Jane and Bill collect us at 9:30 and we head north. First stop is a frozen food wholesaler that Bill patronises, with freezers full of seafood and fish, as well as lamb and other delights. Tempted by the enormous (though not inexpensive) prawns, but restrained by the knowledge that the minute freezer in our bar sized fridge is already partly full, and that before we have taken half an empty plastic egg carton to make ice cubes.
Then an exploratory trip to find a new (as of November) crossing to North Cyprus. Road signs not entirely helpful. Driving east looking for the town of Derynia, we repeatedly pass signs saying it is 11 km away. If the first is right, the others can’t be. No South Cypriot sign ever says that the border, or the Turkish Republic of North Cyprus, exists, let alone in close proximity. So we come upon it quite suddenly.

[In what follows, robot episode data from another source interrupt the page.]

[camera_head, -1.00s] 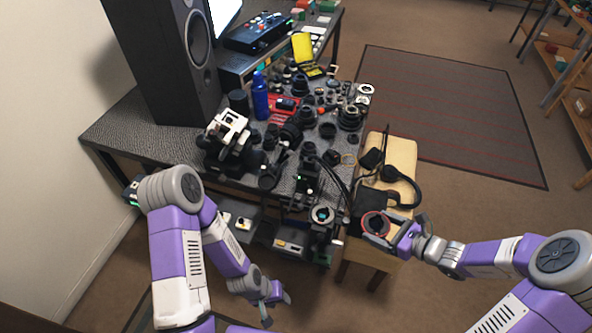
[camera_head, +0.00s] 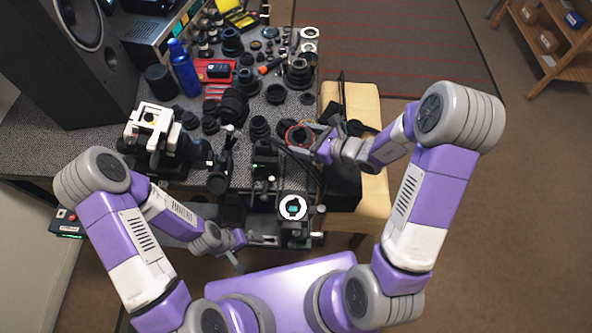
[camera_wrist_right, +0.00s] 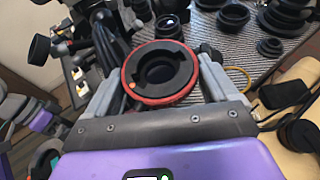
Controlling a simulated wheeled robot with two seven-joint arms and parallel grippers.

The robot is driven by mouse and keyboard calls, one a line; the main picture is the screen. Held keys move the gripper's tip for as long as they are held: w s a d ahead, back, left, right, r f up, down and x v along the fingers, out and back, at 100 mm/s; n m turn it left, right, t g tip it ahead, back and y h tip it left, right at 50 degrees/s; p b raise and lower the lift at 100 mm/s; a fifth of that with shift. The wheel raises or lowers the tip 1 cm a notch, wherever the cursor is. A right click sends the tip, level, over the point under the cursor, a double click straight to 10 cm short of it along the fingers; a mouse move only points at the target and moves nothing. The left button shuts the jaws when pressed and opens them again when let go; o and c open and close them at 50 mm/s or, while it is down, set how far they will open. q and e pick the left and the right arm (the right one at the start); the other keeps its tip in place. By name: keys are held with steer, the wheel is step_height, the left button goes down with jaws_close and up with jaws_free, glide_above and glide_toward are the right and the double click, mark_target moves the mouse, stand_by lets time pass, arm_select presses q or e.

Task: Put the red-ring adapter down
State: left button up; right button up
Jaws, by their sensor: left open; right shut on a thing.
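The red-ring adapter (camera_wrist_right: 160,74) is a round black ring with a red rim, held between the two fingers of my right gripper (camera_wrist_right: 157,82) in the right wrist view. In the head view the adapter (camera_head: 300,134) is over the front right part of the grey textured table (camera_head: 50,152), held by my right gripper (camera_head: 314,136). I cannot tell its height above the table. My left gripper (camera_head: 250,250) is open and empty, low in front of the table, left of a device with a white ring (camera_head: 293,207).
Lenses and rings crowd the table, with a black lens (camera_head: 233,106) left of the adapter. A white-and-black device (camera_head: 155,130) and a blue bottle (camera_head: 183,68) stand further left. A tan stool (camera_head: 366,105) with black items is at right.

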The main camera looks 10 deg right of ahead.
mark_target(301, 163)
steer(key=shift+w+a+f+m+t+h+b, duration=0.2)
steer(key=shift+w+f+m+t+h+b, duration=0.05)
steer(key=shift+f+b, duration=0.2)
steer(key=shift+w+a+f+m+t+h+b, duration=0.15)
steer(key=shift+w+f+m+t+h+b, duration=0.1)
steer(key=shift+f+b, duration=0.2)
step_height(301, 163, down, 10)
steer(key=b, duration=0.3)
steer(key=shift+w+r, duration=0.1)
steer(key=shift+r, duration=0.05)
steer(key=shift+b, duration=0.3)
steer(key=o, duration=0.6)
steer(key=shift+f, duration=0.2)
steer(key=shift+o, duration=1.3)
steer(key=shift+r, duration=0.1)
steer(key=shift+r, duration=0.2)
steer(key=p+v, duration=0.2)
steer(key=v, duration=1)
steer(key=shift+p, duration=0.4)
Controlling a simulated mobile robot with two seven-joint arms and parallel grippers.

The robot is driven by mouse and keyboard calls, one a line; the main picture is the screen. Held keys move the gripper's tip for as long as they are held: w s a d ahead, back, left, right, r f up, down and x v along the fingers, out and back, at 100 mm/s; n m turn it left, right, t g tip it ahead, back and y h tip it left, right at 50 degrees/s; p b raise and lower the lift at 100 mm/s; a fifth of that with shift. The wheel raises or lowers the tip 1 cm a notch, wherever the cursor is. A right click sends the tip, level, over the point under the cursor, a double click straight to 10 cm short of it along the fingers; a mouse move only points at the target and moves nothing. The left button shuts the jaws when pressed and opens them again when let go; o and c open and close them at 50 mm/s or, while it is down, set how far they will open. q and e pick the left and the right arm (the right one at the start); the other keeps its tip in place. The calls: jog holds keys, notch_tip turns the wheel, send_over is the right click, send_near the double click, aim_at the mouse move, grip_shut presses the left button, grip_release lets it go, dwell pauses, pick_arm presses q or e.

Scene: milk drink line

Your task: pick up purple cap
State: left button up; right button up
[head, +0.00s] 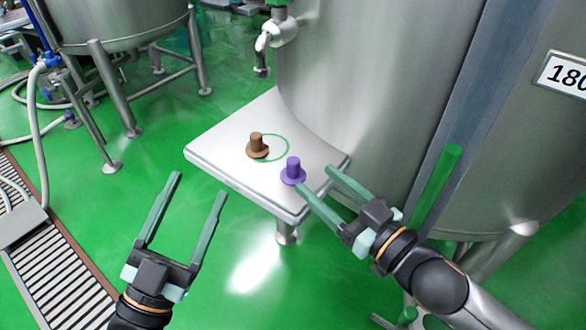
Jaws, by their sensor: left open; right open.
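The purple cap (293,170) has a wide brim and a round knob. It stands upright near the front right corner of the white table (215,157). My right gripper (314,177) is open just right of the cap. The tip of its left finger is at the cap's brim; I cannot tell whether they touch. The cap is not between the fingers. My left gripper (199,184) is open and empty over the green floor, left of and below the table.
A brown cap (257,145) stands on the table by a green ring mark (284,142). A large steel tank (365,85) with a tap (268,40) rises behind the table. A floor drain grate (52,265) lies at the left.

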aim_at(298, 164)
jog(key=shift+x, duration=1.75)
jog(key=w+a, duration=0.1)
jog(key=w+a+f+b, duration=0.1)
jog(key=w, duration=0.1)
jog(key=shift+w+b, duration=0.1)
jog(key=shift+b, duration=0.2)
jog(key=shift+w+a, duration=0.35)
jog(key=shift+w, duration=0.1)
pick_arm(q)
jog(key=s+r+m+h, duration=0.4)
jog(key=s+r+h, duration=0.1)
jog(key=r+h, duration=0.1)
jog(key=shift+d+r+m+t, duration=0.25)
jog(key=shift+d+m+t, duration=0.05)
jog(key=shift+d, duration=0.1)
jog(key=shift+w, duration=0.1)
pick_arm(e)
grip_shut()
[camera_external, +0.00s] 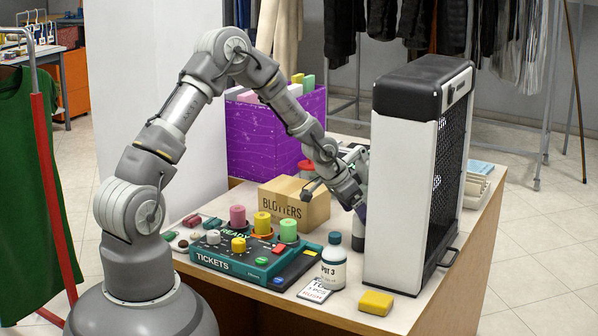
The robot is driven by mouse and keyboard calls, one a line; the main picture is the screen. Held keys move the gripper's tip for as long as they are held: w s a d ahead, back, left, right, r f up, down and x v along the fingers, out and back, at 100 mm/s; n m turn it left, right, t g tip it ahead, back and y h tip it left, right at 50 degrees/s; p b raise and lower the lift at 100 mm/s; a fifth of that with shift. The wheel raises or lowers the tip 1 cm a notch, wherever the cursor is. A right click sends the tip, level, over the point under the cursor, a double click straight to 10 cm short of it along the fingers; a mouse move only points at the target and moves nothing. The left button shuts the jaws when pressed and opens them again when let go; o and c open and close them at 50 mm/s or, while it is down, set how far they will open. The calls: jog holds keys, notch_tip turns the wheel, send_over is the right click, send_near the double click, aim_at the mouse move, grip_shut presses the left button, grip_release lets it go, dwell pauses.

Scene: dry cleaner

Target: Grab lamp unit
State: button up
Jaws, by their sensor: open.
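I cannot tell for sure which thing is the lamp unit. A tall white and black housing (398,200) with a mesh side and a low handle stands upright at the right of the counter; small bright spots show through its mesh. A dark, slim object (359,232) stands just left of it, under my gripper, and is partly hidden. My gripper (358,203) is open and points down beside the housing's left edge. Its fingertips are partly hidden, and I cannot tell whether they touch anything.
The counter (440,300) is crowded. A BLOTTERS box (294,207), a purple bin (275,135), a TICKETS tray (230,262) with coloured rolls, a white bottle (333,268), a card (314,292) and a yellow block (376,303) stand near. Bare counter shows at the front right.

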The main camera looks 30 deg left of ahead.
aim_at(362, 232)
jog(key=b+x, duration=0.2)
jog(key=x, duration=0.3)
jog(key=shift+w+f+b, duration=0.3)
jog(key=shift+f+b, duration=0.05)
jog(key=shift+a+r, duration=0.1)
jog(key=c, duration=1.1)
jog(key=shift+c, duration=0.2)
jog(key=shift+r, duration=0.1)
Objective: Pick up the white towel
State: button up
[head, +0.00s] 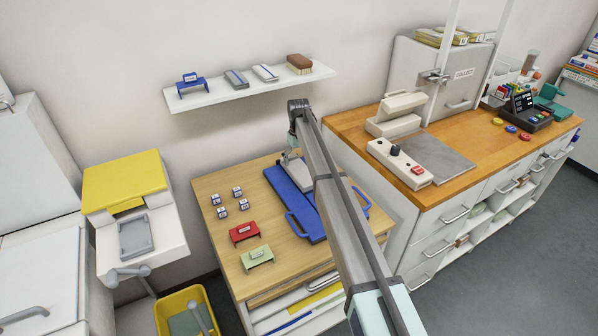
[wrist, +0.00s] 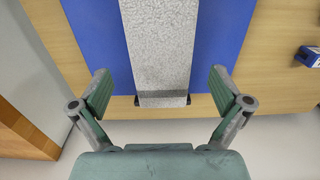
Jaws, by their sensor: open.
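I cannot make out a white towel for certain in either view. In the wrist view my gripper (wrist: 160,90) is open and empty. Its two fingers stand wide apart, on either side of a pale grey speckled strip (wrist: 160,45) that lies over a blue board (wrist: 88,40). I cannot tell whether the strip is cloth or part of a device, or how far below the fingers it is. In the head view the blue board (head: 286,205) lies on a wooden table, partly hidden by my arm, and my gripper is not clearly visible.
Number-marked cubes (head: 221,211), a red holder (head: 244,232) and a green holder (head: 257,257) stand on the wooden table (head: 215,250). A wall shelf (head: 215,104) hangs above. An orange-topped counter (head: 480,160) with devices stands right. A yellow bin (head: 165,312) stands left.

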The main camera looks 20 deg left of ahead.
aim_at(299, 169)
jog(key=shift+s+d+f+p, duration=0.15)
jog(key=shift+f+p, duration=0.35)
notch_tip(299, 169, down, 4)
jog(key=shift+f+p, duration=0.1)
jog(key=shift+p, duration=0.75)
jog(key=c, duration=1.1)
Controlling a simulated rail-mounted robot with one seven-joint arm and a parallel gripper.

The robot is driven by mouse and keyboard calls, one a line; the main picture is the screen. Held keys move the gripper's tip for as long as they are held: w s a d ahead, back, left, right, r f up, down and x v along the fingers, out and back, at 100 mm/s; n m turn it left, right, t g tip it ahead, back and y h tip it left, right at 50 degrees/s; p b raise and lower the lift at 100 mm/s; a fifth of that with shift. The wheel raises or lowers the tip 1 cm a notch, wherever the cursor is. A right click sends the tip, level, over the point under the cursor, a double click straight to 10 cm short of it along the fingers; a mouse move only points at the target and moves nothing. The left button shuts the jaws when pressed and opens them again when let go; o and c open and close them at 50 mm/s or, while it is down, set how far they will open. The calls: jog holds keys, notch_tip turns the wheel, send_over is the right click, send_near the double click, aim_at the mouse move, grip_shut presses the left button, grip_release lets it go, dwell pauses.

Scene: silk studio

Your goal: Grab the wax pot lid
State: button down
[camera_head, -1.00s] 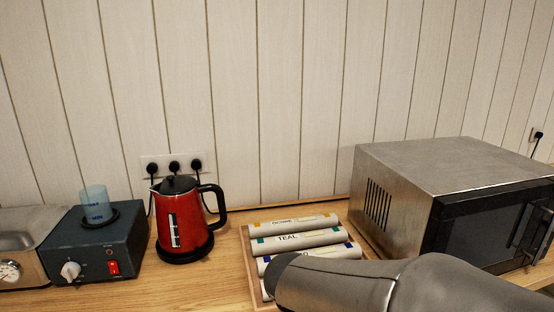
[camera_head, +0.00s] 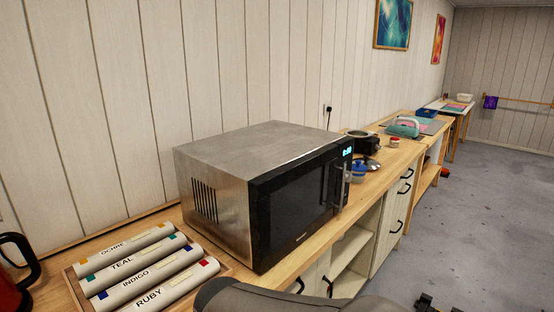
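A small grey lid with a dark knob (camera_head: 371,164) lies on the counter just past the microwave, and looks like the wax pot lid. A black pot (camera_head: 367,143) stands behind it, close to the wall. A blue jar (camera_head: 358,172) sits in front and to the left of the lid, partly hidden by the microwave. Dark pieces at the bottom edge look like part of my gripper (camera_head: 438,305), mostly cut off by the frame. They are well apart from the lid. Whether the fingers are open does not show.
The microwave (camera_head: 262,150) is a large obstacle on the counter (camera_head: 300,265). A tray (camera_head: 72,288) of labelled rolls lies left of it, near a red kettle (camera_head: 8,285). A teal iron-like object (camera_head: 403,127) is farther along. The grey floor (camera_head: 455,215) is clear on the right.

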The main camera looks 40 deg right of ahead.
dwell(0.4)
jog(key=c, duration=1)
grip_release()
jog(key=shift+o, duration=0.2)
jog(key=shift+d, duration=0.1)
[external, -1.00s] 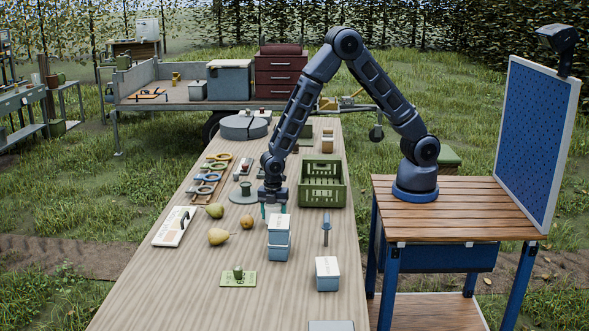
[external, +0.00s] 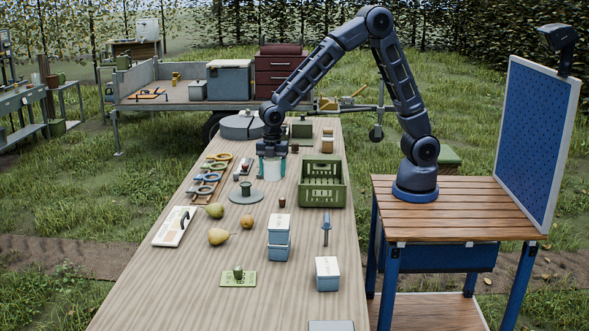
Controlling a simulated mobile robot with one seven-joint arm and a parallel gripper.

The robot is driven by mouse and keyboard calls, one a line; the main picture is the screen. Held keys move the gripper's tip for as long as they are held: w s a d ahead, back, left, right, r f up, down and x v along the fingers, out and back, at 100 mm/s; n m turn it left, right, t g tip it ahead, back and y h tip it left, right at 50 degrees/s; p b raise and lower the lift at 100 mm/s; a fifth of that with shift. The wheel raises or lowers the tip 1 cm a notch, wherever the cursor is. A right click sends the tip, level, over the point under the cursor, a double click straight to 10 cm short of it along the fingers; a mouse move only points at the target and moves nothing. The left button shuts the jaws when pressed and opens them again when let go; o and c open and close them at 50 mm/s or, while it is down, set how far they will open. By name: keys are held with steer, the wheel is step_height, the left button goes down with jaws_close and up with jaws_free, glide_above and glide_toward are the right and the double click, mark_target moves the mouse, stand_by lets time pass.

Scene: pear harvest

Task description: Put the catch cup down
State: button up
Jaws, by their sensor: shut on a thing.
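My gripper (external: 272,167) is over the far part of the long wooden table (external: 185,275), pointing down. Its teal fingers are shut around a pale, whitish cylinder (external: 272,171), which looks like the catch cup. The fingers hide part of its sides. The cup looks upright. I cannot tell whether its base touches the table. It is left of the green crate (external: 322,206) and behind the grey-green round plate with a knob (external: 245,196).
A large grey round disc (external: 240,128) lies behind the cup, with a dark green box (external: 302,130) to its right. Rings on a wooden rack (external: 208,175) lie to the left. Pears (external: 218,236), a small brown cup (external: 281,202) and blue-grey boxes (external: 279,243) stand nearer.

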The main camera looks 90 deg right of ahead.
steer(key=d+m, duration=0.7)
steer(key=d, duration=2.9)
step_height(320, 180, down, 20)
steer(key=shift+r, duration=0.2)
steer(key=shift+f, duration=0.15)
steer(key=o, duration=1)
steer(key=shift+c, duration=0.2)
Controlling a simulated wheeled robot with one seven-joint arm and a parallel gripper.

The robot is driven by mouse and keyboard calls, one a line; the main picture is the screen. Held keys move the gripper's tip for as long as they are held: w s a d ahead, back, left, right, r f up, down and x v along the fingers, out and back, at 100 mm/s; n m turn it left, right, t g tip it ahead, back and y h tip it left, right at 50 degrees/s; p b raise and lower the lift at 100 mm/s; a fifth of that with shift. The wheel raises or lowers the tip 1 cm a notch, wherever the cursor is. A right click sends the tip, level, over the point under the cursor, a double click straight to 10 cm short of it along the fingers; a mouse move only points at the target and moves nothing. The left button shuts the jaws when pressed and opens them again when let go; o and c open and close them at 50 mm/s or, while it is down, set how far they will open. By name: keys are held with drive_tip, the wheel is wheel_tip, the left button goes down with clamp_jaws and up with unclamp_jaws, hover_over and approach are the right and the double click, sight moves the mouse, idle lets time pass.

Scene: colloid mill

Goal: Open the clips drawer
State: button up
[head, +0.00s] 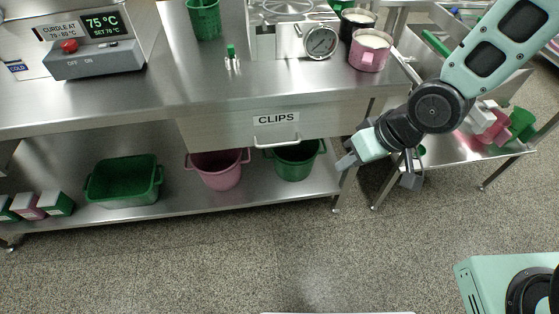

Passports checked on both sides and we’re driving down a long road, maybe a mile, lined with abandoned houses, some small and made of clay, collapsing ruins, others larger brick or stone buildings. Presumably left to the elements in 1974. And then we’re in the city of Famagusta proper.
Thursday is market day here, and it’s always a delight. Fruit, vegetables, bedding plants, cheese, butter, yoghurt, nuts, clothing, minor hardware, kitchen ware, jewellery, and more. Jane and Bill fill their trolley, and we, with less kitchen space to return to, get sundried olives, dried apricots and red lentils. (The green lentils here, as in the south, are almost always Canadian). A meal at Minder, home of traditional Cypriot cooking, first introduced to us by Femi, our dentist, and Feliz, his wife. Everything here good, but my favourite has a minced meat and onion (and sometimes ground nut) filling with a bulgar, onion, and mashed potato based crust, deep fried. Check the recipe at home. Complex and labour intensive, and very tempting, though salt and deep frying oil quantities every bit as dubious in health terms as one might have guessed.